November 2021 marked the centennial of the passing of Slovakia’s national poet, Pavol Országh Hviezdoslav. This brief video, recorded for the Slovak consulate in New York City by Columbia University professor Christopher W. Harwood, is a great primer for anyone not familiar with Hviezdoslav’s work. Literature scholar Charles Sabatos gave a captivating Zoom talk on Gejza Vámoš (1901–1956), another Slovak writer not yet widely known in the English-speaking world. Sabatos, who is translating Vámos’s seminal Atómy boha (God’s Atoms), published in 1928 and 1933, focused on issues of language and identity in this book, summed up by one critic as “a novel of heroism and syphilis.”

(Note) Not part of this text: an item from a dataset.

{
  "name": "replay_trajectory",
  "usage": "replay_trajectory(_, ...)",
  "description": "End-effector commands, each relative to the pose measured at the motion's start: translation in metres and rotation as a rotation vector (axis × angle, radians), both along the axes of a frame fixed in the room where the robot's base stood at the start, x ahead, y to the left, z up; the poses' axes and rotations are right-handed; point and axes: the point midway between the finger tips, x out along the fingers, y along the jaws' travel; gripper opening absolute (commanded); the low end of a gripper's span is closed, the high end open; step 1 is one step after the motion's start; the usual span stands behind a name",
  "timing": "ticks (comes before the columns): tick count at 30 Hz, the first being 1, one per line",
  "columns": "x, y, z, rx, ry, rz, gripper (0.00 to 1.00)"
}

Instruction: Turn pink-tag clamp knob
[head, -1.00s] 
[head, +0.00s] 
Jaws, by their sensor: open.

While this translation awaits publication, two recent works by contemporary Slovak writers appeared in October, inaugurating Seagull Books‘s Slovak list: Boat Number Five by Monika Kompaníková (translated by Janet Livingstone) and Necklace/Choker by Jana Bodnárová (translated by Jonathan Gresty). TranslatorsAloud features excerpts from both books: a bilingual reading by the author and translator in one case and a reading by the translator in the other, while an interview with Jana Bodnárová is available on Trafika Europa Radio.